#### The records:

* * * * * * *

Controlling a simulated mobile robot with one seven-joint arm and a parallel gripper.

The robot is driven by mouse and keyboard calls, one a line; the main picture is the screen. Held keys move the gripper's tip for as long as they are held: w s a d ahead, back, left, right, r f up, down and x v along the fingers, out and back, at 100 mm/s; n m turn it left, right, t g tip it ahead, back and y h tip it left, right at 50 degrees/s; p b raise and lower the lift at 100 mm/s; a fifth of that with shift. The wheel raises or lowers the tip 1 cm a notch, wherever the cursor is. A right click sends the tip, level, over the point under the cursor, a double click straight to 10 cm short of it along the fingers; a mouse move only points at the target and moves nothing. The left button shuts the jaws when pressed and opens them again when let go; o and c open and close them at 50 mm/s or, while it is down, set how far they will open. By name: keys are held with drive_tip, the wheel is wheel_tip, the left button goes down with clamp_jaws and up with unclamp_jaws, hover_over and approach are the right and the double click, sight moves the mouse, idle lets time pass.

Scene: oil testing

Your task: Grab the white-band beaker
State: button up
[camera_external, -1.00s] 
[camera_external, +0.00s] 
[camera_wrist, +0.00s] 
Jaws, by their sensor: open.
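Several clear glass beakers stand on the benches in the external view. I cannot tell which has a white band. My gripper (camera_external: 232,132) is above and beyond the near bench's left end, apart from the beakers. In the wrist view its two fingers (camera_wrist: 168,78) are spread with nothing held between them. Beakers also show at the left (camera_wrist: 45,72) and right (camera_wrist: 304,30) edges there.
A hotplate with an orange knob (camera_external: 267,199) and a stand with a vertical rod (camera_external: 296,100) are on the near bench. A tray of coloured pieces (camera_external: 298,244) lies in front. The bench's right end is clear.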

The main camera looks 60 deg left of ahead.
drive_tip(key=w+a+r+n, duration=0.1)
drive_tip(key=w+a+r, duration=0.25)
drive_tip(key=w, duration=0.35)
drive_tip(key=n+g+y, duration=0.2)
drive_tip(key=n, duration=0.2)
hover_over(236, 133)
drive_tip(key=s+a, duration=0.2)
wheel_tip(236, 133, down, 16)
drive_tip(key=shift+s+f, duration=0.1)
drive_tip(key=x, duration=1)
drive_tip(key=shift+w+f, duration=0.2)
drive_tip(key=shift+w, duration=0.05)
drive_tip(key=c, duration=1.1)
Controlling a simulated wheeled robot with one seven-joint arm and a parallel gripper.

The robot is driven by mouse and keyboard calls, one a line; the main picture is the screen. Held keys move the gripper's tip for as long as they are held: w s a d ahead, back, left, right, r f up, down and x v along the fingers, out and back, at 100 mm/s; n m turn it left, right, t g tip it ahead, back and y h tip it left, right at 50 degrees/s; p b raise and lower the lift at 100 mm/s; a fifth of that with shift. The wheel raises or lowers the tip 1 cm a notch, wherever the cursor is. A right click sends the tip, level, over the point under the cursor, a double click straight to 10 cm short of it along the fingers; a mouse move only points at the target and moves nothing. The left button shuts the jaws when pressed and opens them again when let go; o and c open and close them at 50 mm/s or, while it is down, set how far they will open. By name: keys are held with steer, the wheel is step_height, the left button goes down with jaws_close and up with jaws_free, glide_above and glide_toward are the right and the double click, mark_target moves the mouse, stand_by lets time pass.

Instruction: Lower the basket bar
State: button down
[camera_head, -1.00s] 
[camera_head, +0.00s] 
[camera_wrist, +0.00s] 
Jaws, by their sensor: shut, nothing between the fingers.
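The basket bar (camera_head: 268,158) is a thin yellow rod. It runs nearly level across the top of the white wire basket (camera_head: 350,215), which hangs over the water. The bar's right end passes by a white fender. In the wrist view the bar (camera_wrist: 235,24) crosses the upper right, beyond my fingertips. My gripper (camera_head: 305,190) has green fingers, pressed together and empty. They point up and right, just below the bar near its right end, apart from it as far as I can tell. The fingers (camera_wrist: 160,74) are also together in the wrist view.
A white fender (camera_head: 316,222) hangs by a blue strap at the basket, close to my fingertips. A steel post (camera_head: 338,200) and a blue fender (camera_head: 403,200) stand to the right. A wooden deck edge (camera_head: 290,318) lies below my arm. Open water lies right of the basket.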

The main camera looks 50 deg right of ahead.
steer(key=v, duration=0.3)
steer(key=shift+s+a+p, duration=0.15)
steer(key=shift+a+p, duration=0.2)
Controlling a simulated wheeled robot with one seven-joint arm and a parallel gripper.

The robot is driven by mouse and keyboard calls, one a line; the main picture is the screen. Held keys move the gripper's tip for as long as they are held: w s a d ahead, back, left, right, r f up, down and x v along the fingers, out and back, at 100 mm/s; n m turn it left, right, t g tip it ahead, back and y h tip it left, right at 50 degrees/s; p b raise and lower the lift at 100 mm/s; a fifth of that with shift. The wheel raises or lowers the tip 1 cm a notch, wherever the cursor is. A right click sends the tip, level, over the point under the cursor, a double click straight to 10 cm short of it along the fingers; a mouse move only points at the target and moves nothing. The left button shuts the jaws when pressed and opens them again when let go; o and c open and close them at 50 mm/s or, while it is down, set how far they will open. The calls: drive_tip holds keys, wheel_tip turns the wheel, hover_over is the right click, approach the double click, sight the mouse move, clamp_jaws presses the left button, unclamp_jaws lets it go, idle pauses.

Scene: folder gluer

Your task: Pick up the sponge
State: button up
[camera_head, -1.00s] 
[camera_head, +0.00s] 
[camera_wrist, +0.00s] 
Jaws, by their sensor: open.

* * * * * * *

#### Description of the task:
Without leaving anything out, give the entries again exactly.

#### Full output:
Controlling a simulated mobile robot with one seven-joint arm and a parallel gripper.

The robot is driven by mouse and keyboard calls, one a line; the main picture is the screen. Held keys move the gripper's tip for as long as they are held: w s a d ahead, back, left, right, r f up, down and x v along the fingers, out and back, at 100 mm/s; n m turn it left, right, t g tip it ahead, back and y h tip it left, right at 50 degrees/s; p b raise and lower the lift at 100 mm/s; a fifth of that with shift. The wheel raises or lowers the tip 1 cm a notch, wherever the cursor is. A right click sends the tip, level, over the point under the cursor, a double click straight to 10 cm short of it along the fingers; a mouse move only points at the target and moves nothing. The left button shuts the jaws when pressed and opens them again when let go; o and c open and close them at 50 mm/s or, while it is down, set how far they will open. By name: keys are held with drive_tip, the wheel is wheel_tip, the left button goes down with clamp_jaws and up with unclamp_jaws, hover_over and approach are the right and the double click, sight moves the mouse, idle lets time pass.

Scene: oil testing

Your task: Grab the white-band beaker
State: button up
[camera_external, -1.00s] 
[camera_external, +0.00s] 
[camera_wrist, +0.00s] 
Jaws, by their sensor: open.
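Several clear glass beakers stand on the benches in the external view. I cannot tell which has a white band. My gripper (camera_external: 232,132) is above and beyond the near bench's left end, apart from the beakers. In the wrist view its two fingers (camera_wrist: 168,78) are spread with nothing held between them. Beakers also show at the left (camera_wrist: 45,72) and right (camera_wrist: 304,30) edges there.
A hotplate with an orange knob (camera_external: 267,199) and a stand with a vertical rod (camera_external: 296,100) are on the near bench. A tray of coloured pieces (camera_external: 298,244) lies in front. The bench's right end is clear.

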The main camera looks 60 deg left of ahead.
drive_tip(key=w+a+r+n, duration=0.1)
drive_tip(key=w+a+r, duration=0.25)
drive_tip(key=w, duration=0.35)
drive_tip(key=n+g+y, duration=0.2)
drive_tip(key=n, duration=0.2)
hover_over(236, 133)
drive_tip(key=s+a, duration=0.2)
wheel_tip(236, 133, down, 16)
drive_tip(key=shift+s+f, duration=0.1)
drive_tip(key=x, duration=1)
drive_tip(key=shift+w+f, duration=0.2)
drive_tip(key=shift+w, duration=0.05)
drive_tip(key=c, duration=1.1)
Controlling a simulated wheeled robot with one seven-joint arm and a parallel gripper.

The robot is driven by mouse and keyboard calls, one a line; the main picture is the screen. Held keys move the gripper's tip for as long as they are held: w s a d ahead, back, left, right, r f up, down and x v along the fingers, out and back, at 100 mm/s; n m turn it left, right, t g tip it ahead, back and y h tip it left, right at 50 degrees/s; p b raise and lower the lift at 100 mm/s; a fifth of that with shift. The wheel raises or lowers the tip 1 cm a notch, wherever the cursor is. A right click sends the tip, level, over the point under the cursor, a double click straight to 10 cm short of it along the fingers; a mouse move only points at the target and moves nothing. The left button shuts the jaws when pressed and opens them again when let go; o and c open and close them at 50 mm/s or, while it is down, set how far they will open. By name: keys are held with steer, the wheel is step_height, the left button goes down with jaws_close and up with jaws_free, glide_above and glide_toward are the right and the double click, mark_target moves the mouse, stand_by lets time pass.

Instruction: Lower the basket bar
State: button down
[camera_head, -1.00s] 
[camera_head, +0.00s] 
[camera_wrist, +0.00s] 
Jaws, by their sensor: shut, nothing between the fingers.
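The basket bar (camera_head: 268,158) is a thin yellow rod. It runs nearly level across the top of the white wire basket (camera_head: 350,215), which hangs over the water. The bar's right end passes by a white fender. In the wrist view the bar (camera_wrist: 235,24) crosses the upper right, beyond my fingertips. My gripper (camera_head: 305,190) has green fingers, pressed together and empty. They point up and right, just below the bar near its right end, apart from it as far as I can tell. The fingers (camera_wrist: 160,74) are also together in the wrist view.
A white fender (camera_head: 316,222) hangs by a blue strap at the basket, close to my fingertips. A steel post (camera_head: 338,200) and a blue fender (camera_head: 403,200) stand to the right. A wooden deck edge (camera_head: 290,318) lies below my arm. Open water lies right of the basket.

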The main camera looks 50 deg right of ahead.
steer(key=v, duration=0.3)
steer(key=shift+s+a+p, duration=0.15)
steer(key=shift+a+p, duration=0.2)
Controlling a simulated wheeled robot with one seven-joint arm and a parallel gripper.

The robot is driven by mouse and keyboard calls, one a line; the main picture is the screen. Held keys move the gripper's tip for as long as they are held: w s a d ahead, back, left, right, r f up, down and x v along the fingers, out and back, at 100 mm/s; n m turn it left, right, t g tip it ahead, back and y h tip it left, right at 50 degrees/s; p b raise and lower the lift at 100 mm/s; a fifth of that with shift. The wheel raises or lowers the tip 1 cm a notch, wherever the cursor is. A right click sends the tip, level, over the point under the cursor, a double click straight to 10 cm short of it along the fingers; a mouse move only points at the target and moves nothing. The left button shuts the jaws when pressed and opens them again when let go; o and c open and close them at 50 mm/s or, while it is down, set how far they will open. The calls: drive_tip holds keys, wheel_tip turns the wheel, hover_over is the right click, approach the double click, sight the mouse move, clamp_jaws presses the left button, unclamp_jaws lets it go, idle pauses.

Scene: folder gluer

Your task: Pick up the sponge
State: button up
[camera_head, -1.00s] 
[camera_head, +0.00s] 
[camera_wrist, +0.00s] 
Jaws, by their sensor: open.

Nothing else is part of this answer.